# Your instructions
Write the count of lines that contain the word "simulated" and nothing else.

─── Excerpted records

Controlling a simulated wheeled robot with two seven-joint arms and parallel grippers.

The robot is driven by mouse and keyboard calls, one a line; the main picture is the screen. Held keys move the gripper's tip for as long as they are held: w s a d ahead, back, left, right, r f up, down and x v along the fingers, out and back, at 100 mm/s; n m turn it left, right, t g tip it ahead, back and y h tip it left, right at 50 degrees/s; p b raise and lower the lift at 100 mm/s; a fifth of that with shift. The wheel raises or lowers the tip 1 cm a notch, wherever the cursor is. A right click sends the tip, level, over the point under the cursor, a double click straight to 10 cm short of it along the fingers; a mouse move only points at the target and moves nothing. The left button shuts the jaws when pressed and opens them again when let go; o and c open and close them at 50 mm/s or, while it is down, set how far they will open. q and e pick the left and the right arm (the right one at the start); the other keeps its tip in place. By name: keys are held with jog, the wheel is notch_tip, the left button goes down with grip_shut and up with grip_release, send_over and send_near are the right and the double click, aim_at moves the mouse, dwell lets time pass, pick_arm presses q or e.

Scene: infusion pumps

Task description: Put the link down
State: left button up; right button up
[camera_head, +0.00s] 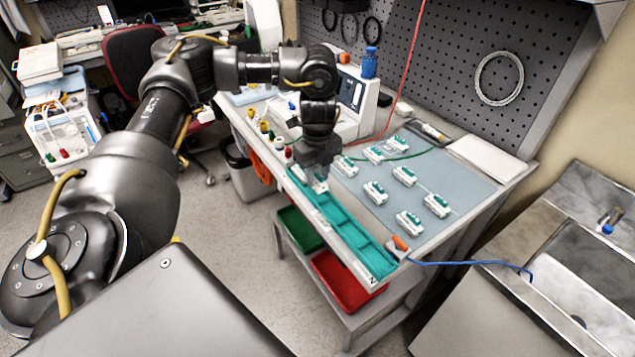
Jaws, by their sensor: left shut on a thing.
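My left gripper (318,176) is shut on a small white link (321,187) at the far part of the long teal tray (352,236) on the bench's front edge. The link is mostly hidden by the fingers, and I cannot tell whether it touches the tray floor. The tray's near compartments look empty. Several similar white-and-green units stand on the grey-blue mat (385,210) beside the tray, one of them at the near side (409,222). My right gripper is not in view.
A white machine (352,100) with a blue-capped bottle (369,64) stands behind the gripper. An orange-handled tool (400,243) lies near the tray's near end. Green (300,228) and red (345,284) bins sit below. A sink (575,265) is at right.

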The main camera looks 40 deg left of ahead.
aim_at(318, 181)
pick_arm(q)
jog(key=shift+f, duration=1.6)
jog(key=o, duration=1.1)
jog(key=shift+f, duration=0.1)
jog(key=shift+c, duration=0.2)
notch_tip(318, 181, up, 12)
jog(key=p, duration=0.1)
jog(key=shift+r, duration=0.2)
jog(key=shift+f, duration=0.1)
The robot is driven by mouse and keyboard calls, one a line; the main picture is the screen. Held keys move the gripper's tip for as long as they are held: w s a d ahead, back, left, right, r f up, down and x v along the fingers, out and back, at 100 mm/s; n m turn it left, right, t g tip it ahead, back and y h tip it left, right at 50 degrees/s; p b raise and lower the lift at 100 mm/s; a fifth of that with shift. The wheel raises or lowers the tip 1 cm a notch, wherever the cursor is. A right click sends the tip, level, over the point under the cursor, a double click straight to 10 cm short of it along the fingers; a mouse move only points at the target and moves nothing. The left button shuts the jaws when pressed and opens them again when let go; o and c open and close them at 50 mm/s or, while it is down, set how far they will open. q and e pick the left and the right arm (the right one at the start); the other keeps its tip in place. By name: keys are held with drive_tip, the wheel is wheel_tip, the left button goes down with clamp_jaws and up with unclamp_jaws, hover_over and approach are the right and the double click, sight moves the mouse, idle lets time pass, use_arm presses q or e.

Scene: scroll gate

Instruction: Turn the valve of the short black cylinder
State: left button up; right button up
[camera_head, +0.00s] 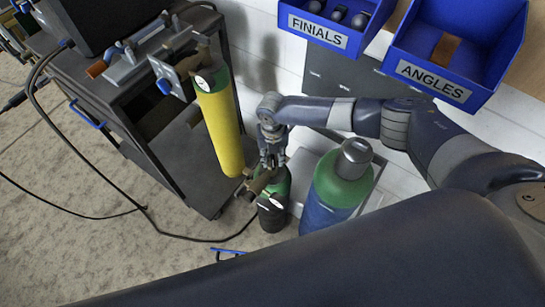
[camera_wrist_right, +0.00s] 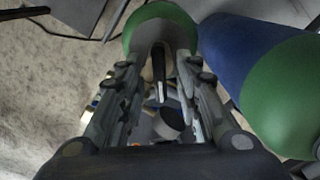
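The short black cylinder (camera_head: 271,217) stands on the floor in the lower middle of the head view. It has a green shoulder and a brownish valve (camera_head: 259,183) on top. My right gripper (camera_head: 271,163) points down right over this valve. In the right wrist view, the fingers of my right gripper (camera_wrist_right: 161,75) are spread, with the valve (camera_wrist_right: 171,118) between them and the green shoulder (camera_wrist_right: 150,17) beyond. The fingers partly hide the valve, and I cannot tell whether they touch it. My left gripper is not in view.
A taller blue cylinder (camera_head: 320,212) with a green shoulder and grey cap stands close on the right. A yellow cylinder (camera_head: 219,125) leans by a dark cart (camera_head: 120,125) on the left. Blue bins (camera_head: 440,83) hang above my right arm. A black cable crosses the floor.

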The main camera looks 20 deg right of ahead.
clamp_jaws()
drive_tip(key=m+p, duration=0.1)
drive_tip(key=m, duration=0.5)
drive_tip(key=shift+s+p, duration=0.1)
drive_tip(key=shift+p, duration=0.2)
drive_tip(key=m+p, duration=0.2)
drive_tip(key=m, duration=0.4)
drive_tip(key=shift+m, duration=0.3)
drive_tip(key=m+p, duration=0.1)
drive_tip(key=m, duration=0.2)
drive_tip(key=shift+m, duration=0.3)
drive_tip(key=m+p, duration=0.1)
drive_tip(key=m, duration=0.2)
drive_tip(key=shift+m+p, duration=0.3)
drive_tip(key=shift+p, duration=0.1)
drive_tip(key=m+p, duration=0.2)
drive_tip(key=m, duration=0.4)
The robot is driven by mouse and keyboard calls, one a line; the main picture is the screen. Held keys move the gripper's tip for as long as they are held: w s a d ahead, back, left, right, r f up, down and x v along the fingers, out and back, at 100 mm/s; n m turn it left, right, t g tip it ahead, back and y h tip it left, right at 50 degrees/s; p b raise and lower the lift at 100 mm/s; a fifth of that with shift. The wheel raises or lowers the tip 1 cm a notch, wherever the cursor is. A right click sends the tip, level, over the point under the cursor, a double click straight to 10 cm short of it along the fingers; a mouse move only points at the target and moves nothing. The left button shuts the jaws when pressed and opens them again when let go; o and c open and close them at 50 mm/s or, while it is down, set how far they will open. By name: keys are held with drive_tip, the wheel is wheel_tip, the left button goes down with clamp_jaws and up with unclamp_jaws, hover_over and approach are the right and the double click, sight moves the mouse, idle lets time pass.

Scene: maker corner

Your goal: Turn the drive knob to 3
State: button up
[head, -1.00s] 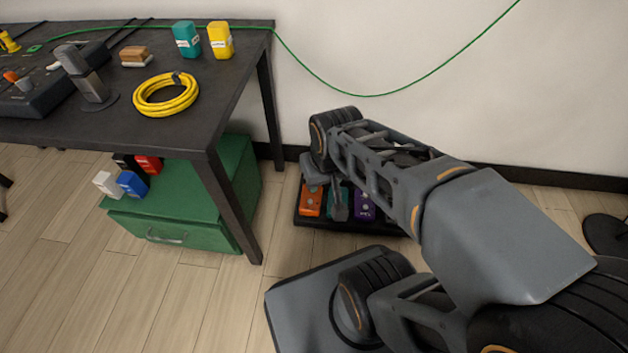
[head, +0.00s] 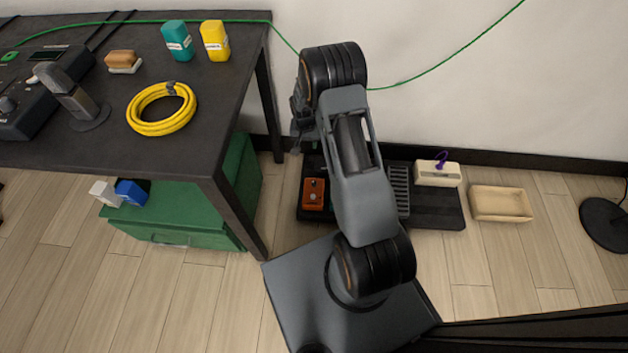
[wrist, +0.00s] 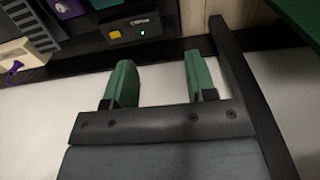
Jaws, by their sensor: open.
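The orange pedal (head: 313,201) sits at the left end of a black pedalboard (head: 437,212) on the floor. Small dark controls show on its top, too small to read; I cannot tell which is the drive knob or where it points. In the wrist view the purple pedal (wrist: 66,7) is at the top edge, and the orange pedal is not seen. My gripper (wrist: 158,58) is open and empty, its two green fingers apart, seen against the white wall. In the head view it is mostly hidden behind my wrist, above the board's back left.
A dark box with a yellow patch and green light (wrist: 130,28) is at the board's back. A cream box (head: 437,173) and a beige tray (head: 501,203) are to the right. The table (head: 118,150) and green cabinet (head: 190,215) stand close on the left.

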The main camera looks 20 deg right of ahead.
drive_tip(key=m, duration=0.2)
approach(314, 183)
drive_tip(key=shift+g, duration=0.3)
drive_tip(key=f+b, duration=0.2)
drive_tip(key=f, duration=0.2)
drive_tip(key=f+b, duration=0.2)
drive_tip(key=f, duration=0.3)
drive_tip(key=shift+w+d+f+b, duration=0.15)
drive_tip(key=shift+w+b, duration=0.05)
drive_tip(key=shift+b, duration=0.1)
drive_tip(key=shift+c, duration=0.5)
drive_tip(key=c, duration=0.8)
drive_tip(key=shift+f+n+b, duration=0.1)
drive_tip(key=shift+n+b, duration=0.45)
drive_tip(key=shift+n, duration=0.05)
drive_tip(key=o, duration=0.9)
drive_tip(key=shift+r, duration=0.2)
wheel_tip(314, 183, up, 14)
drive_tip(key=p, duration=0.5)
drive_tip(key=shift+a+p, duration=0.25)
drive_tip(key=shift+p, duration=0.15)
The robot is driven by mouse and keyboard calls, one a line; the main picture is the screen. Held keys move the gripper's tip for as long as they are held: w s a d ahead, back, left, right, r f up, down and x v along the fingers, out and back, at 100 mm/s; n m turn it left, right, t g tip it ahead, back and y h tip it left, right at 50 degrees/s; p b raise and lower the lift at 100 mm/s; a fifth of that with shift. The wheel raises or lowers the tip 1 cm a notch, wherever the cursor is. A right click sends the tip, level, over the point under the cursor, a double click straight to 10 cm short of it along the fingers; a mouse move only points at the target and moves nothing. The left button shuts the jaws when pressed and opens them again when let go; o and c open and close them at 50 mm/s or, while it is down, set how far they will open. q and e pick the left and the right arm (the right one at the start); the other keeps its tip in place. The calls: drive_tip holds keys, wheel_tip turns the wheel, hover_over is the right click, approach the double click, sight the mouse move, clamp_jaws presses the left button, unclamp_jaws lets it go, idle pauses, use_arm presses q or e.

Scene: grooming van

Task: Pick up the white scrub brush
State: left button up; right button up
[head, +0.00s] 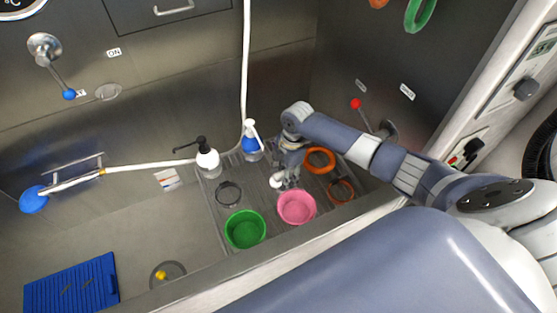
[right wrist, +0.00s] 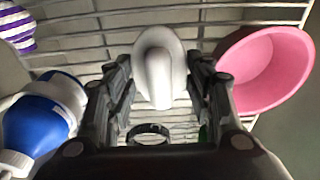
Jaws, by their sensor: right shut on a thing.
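The white scrub brush (right wrist: 160,65) is between the two fingers of my right gripper (right wrist: 162,92) in the right wrist view. Its rounded white body and raised handle show there. In the head view my right gripper (head: 287,178) points down over the rack, shut on the brush, of which a small white part (head: 276,182) shows beside the fingers. The rest of the brush is hidden by the gripper. I cannot tell whether the brush touches the rack. My left gripper is not in view.
A blue-and-white bottle (head: 251,146) and a black-topped pump bottle (head: 208,160) stand behind. The left basin is mostly clear.

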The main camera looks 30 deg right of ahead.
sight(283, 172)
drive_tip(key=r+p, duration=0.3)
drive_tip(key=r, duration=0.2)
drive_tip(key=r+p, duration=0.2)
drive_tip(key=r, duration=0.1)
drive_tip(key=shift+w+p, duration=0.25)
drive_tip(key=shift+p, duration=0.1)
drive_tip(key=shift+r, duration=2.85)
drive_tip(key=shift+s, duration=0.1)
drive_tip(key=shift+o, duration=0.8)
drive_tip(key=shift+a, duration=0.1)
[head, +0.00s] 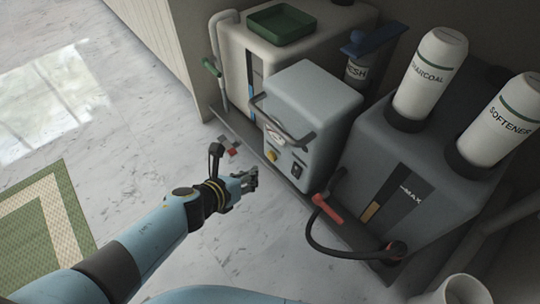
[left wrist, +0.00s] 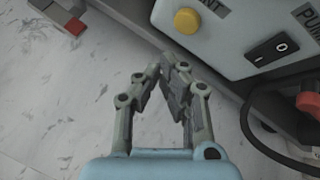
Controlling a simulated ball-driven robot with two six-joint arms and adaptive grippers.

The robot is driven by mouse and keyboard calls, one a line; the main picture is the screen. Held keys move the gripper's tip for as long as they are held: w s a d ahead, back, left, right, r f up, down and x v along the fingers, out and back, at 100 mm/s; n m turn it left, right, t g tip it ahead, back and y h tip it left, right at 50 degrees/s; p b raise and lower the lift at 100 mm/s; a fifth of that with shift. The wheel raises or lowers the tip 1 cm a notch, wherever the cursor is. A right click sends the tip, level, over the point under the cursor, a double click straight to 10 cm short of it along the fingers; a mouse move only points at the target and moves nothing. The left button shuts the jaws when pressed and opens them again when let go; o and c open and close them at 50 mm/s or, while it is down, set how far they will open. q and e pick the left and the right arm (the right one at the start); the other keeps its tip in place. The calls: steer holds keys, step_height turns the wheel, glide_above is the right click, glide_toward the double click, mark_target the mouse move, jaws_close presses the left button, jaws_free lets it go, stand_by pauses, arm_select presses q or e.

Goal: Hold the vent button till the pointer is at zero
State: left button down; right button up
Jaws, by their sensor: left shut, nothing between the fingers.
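The yellow vent button (head: 272,156) sits on the front of the grey-blue box, below the round white gauge (head: 276,135). The gauge's pointer is too small to read. In the left wrist view the button (left wrist: 187,20) shows beside a label ending in "NT". My left gripper (head: 254,176) is shut and empty, in front of the box, lower and left of the button. In the left wrist view its fingertips (left wrist: 168,66) are together below the button, seemingly apart from it. My right gripper is out of view.
A black rocker switch (left wrist: 270,48) is right of the button. A dark handle crosses the box front near the gauge. A large grey unit (head: 415,185) with a red-ended hose (head: 328,210) stands to the right.

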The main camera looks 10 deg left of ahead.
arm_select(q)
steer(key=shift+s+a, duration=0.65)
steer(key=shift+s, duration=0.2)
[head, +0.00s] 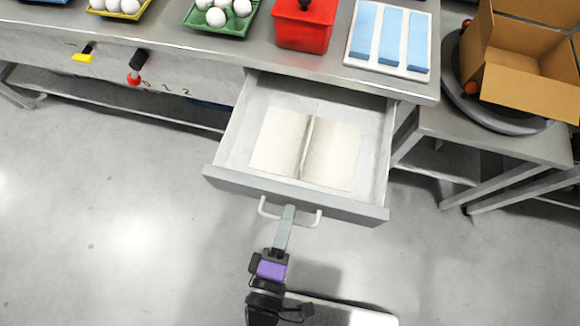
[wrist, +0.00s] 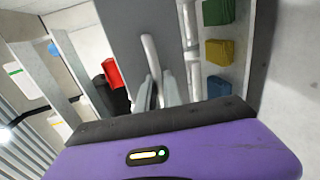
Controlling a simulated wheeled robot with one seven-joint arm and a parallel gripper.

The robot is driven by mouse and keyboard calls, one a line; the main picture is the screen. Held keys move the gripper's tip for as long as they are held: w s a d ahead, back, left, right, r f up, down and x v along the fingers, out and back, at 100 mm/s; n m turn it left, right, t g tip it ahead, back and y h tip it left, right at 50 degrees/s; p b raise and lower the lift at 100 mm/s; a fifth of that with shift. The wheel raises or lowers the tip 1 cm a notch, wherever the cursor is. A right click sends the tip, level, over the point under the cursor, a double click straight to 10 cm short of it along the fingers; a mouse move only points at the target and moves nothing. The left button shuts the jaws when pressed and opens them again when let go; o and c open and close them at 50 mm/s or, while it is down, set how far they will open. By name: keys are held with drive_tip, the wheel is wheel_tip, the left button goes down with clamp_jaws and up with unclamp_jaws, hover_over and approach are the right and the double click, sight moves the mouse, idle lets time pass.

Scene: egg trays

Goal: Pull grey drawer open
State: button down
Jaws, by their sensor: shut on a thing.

──────

# The solution
3